Am frühen Abend ist das Festessen beendet. Augustin klappt die mitgebrachten Stühle zusammen und verstaut das Geschirr. "Höhepunkt des Festes", sagt er, "wird das Konzert des Orquestra Primavera". Das Konzert des "Frühlingsorchester" soll um 18 Uhr beginnen. Gemeinsam machen wir uns auf den Weg zu der kleinen Bühne, die zwischen Kirche und Friedhof aufgebaut wurde. Kurz nach Einbruch der Dunkelheit nehmen auf ihr die gut vierzig Musiker Platz und beginnen ihr einstündiges, immer wieder von begeistertem Applaus unterbrochenes Konzert.

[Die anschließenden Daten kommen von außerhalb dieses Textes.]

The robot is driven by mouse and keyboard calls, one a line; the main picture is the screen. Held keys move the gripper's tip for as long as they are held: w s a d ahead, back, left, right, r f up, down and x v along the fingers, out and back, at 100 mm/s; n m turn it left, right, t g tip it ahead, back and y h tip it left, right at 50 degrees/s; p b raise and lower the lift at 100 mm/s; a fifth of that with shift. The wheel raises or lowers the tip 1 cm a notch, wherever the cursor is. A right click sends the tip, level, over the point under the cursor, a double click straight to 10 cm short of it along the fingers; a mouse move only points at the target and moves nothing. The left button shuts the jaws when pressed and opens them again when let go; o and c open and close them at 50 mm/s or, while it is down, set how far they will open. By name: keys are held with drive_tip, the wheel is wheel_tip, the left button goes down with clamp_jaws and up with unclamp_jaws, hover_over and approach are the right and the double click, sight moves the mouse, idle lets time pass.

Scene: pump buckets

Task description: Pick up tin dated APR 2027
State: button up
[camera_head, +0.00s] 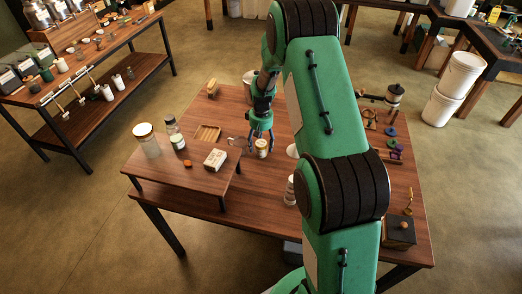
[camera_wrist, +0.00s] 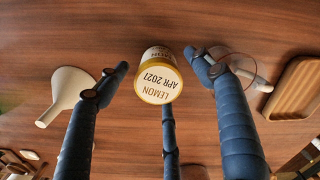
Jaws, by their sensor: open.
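The tin (camera_wrist: 159,76) labelled LEMON APR 2027 is in the middle of the wrist view, with a pale label and a yellow rim. The lettering appears upside down. My gripper (camera_wrist: 160,85) is open, with one finger left of the tin, one right of it and a third below it in the picture. No finger clearly touches the tin. In the head view the tin (camera_head: 261,147) stands on the wooden table just under my gripper (camera_head: 260,130).
A white funnel (camera_wrist: 66,92) lies left of the tin, and a magnifying glass (camera_wrist: 238,68) and a wooden tray (camera_wrist: 297,88) lie to the right. A low riser (camera_head: 190,175) holds jars and a small box (camera_head: 215,159). A white canister (camera_head: 290,190) stands nearer, beside my arm.

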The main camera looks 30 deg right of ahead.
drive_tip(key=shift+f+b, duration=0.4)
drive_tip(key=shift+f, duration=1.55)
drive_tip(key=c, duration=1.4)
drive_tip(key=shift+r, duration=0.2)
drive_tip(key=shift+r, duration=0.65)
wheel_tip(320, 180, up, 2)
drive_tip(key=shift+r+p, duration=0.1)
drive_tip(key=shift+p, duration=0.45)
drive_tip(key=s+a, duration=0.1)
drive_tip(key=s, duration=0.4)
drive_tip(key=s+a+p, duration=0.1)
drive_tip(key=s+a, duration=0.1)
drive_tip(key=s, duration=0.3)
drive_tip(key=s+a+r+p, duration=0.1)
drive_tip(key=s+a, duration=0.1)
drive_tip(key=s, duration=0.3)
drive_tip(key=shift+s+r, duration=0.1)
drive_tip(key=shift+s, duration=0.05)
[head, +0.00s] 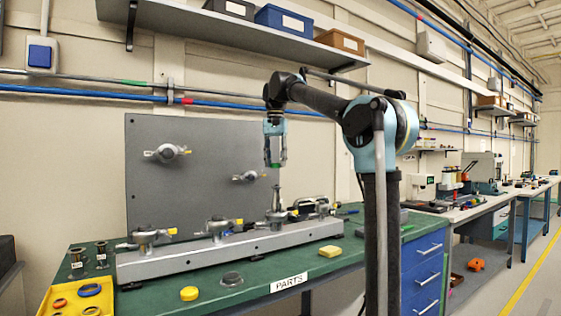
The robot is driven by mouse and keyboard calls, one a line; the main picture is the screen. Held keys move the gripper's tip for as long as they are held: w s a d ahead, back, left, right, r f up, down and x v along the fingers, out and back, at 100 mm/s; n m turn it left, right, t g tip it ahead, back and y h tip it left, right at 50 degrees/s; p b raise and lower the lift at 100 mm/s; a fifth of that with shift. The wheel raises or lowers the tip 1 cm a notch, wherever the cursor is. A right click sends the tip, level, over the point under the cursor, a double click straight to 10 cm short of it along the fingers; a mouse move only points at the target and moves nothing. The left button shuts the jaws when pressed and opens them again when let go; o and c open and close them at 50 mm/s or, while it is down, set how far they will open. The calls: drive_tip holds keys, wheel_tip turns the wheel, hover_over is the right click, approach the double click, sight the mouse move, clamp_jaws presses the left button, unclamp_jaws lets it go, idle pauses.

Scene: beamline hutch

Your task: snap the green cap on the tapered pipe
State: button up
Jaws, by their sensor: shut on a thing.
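My gripper (275,160) points down in the head view, shut on a small green thing, which looks like the green cap (274,164). Most of the cap is hidden between the fingers. Below it, a slim grey upright pipe (277,196), which looks like the tapered pipe, rises from a fitting on the long grey rail (228,254). The gripper is almost straight above this pipe, with a visible gap between the cap and the pipe top. Depth alignment cannot be told from this one view.
Several valve fittings with yellow tags, such as one at left (146,237), stand along the rail. A grey panel (150,200) with two valves rises behind. A yellow tray (55,298), yellow disc (189,293), dark cap (231,279) and yellow block (330,251) lie on the green bench (262,272).

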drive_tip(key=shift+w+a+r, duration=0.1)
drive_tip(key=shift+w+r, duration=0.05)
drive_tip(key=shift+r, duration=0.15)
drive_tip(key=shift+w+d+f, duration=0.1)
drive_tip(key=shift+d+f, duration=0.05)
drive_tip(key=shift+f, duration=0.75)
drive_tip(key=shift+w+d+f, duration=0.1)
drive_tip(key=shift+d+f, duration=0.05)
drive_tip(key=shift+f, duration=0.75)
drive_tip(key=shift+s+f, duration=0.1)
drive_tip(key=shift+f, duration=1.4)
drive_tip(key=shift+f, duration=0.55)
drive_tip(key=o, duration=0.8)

Während vor der Kirche das halbe Viertel andächtig den süßlichen Klängen zwischen Klassik und Latinorhythmen lauscht, geht hinter der hohen Friedhofsmauer die Party weiter. Im Kerzenschein  zieht die Blaskapelle immer noch kreuz und quer über den Friedhof. Wo immer sie zwischen den Gräbern Platz für ihre große Trommel findet, bleibt sie stehen und spielt ein, zwei Lieder. Die Derwische tanzen dazu wie in Trance und stoßen dabei wilde Schreie aus. Mit ihnen walzen einige Paare durch den Staub des Totenackers. Und alle trinken zusammen. Reichlich angetrunkene Männer schleppen in großen Pappkartons Bier heran und verteilen die Flaschen an die Tänzer und Musikanten. Und Mezcal wird getrunken, viel Mezcal. Aus Fünfliterkanistern schenkt man ihn ein. Sein beißender Geruch nach billigem Sprit vermischt sich langsam mit dem schweren Duft von Weihrauch, der noch über dem Friedhof hängt. Bald sind alle betrunken und nicht wenige liegen jetzt auch auf den Gräbern herum.

Gegen halb acht geht das Fest zu Ende. Die Feiernden ziehen mit der Blaskapelle durch das großes Friedhofstor, welches für die Nacht wieder verschlossen wird. Vor der Kirche treffen sie auf eine abenteuerlich kostümierte, bizarre Masken tragende Schauspieltruppe. Zusammen tobt dann der ganze Haufen zu den Klängen der Blasmusik durch die Straßen Xochimilcos davon. Mit den letzten Gästen ist auch Augustin verschwunden. Zurück bleiben fünf, sechs Kinder, die vor den verschlossenen Toren des Kirchhofes fröhlich über das noch warme Pflaster springen und Seifenblasen auf die Reise durch die nächtlichen Straßen schicken. Es zieht wieder Ruhe ein in Xochimilco. Der "Dí­a de los Muertos" ist vorüber.

Weitere Informationen:

Auskunft: Mexikanisches Fremdenverkehrsbüro, Taunusanlage 21, 60325 Frankfurt am Main, Tel. 069/253509, E-Mail: contacteurope@visitmexico.com, Internet: www.visitmexico.com

Lage: Oaxaca ist Hauptstadt des gleichnamigen mexikanischen Bundesstaates. Die Stadt liegt fünf bis sechs Autostunden südlich von Mexiko Stadt und ist über die Autobahn 150D/131D zu erreichen.

Anreise: Von Mexiko Stadt aus verkehren stündlich Busse nach Oaxaca. Aeromexico bietet täglich mehrere Flüge nach Oaxaca an.

Einreise: Für die Reise nach Mexiko als Tourist wird ein mindestens sechs Monate gültiger Reisepass, jedoch kein Visum benötigt. Bei Einreise bekommt man eine kostenlose Touristenkarte auf der eine Gültigkeitsdauer von bis zu 180 Tagen eingetragen wird. Diese ist bei Ausreise wieder abzugeben.

Klima: Bei einer Lage von 1.550 m über dem Meeresspiegel hat Oaxaca ein gemäßigtes Klima. Die Temperatur beträgt im Jahresmittel 22 Grad Celsius. Von Mai bis Oktober dauert die Regenzeit, mit stärkeren Regenfällen zwischen Juni und August. Den Rest des Jahres ist es sehr trocken und sonnig.

Sprache: Landessprache ist Spanisch. In der Stadt wird oftmals auch Englisch verstanden.